Au cours des années 30, Ashridge prend son indépendance financière et organisationnelle. En revanche, des sessions spécialisées pour les militants sont ouvertes. Si la propagande existe à Ashridge College, elle est strictement cantonnée à certain cours. Les dirigeants d’Ashridge n’en oublient pas pour autant que l’enseignement dispensé doit être inspiré par le conservatisme. Il s’agit de transmettre de manière non-partisane un savoir universel à travers le prisme du projet conservateur, fondé sur le patriotisme, les traditions et la prospérité de l’Empire britannique.

Ashridge après la Seconde guerre mondiale

Transformé en hôpital pendant la guerre, Ashridge College est rendu en 1945 à ses propriétaires. Mais la guerre a radicalement transformé la vie politique. En 1946, Stanley Baldwin, associé à la politique d’apaisement conduite à l’égard d’Hitler, démissionne de la présidence du Conseil des gouverneurs d’Ashridge.
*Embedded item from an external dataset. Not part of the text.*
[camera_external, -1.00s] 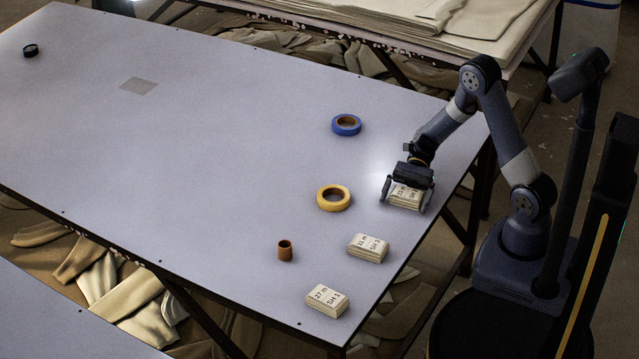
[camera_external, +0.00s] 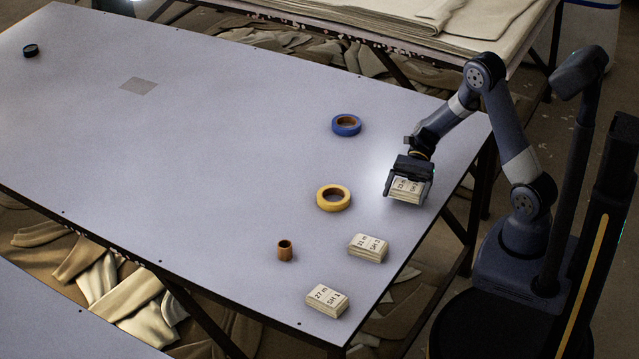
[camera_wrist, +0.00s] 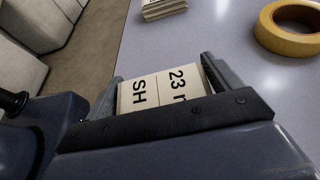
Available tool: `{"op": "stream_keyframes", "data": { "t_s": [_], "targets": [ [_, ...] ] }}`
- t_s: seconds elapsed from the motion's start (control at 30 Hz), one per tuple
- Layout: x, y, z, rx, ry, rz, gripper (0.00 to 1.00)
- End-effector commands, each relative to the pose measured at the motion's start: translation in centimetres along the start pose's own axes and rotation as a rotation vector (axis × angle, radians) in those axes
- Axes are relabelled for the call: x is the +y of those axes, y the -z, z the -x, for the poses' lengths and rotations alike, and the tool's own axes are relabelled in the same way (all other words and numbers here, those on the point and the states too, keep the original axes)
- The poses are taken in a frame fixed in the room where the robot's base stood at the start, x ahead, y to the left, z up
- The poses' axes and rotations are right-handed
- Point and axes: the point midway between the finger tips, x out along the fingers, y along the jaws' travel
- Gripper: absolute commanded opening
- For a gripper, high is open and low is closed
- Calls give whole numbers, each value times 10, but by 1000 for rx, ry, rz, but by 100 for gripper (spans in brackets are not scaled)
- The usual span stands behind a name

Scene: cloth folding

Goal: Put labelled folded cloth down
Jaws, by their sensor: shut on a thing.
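A labelled folded cloth (camera_external: 406,190), a small cream stack, is between the fingers of my gripper (camera_external: 408,187) near the table's right edge. My gripper is shut on it from both sides. In the wrist view the cloth (camera_wrist: 160,92) shows its label, with "23" and "SH" readable and the rest hidden by my gripper body. The label faces up. It seems a little above the grey table (camera_external: 220,140), but any gap is hard to tell.
Two more labelled cloth stacks, marked 32 m (camera_external: 368,248) and 27 m (camera_external: 327,301), lie toward the near corner. The table's left side is largely clear.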

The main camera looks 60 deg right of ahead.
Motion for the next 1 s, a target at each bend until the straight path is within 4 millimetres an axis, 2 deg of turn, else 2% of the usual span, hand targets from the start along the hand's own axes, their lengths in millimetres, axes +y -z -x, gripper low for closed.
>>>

Les dirigeants du collège ne s’entendent pas avec le nouvel homme fort du parti, Winston Churchill, qui souhaite mettre Ashridge Collge au service du parti. Les querelles avec le parti conservateur sont incessantes jusqu’à la rupture définitive de 1956, qui voit l’indépendance d’Ashridge College réaffirmée. En mal de financement, Ashridge développe dès lors des cours de management, tout en conservant de manière annexe des cours de formation à la citoyenneté. L’institution quitte en partie le champ du politique.

La méthode et les idées formulées à Ashridge College pendant 25 ans ont survécu. Le parti conservateur, après la guerre, met ainsi en place  un think tank (le Conservative Research Department), un centre d’études (le Conservative Political Centre) et le Swinton College, chargé de former les cadres et les militants. Leurs activités sont calquées sur celles d’Ashridge College. L’objectif y est le même : permettre une approche intellectuelle de la politique et la transmission d’un savoir objectif  dans un esprit de sympathie pour le conservatisme.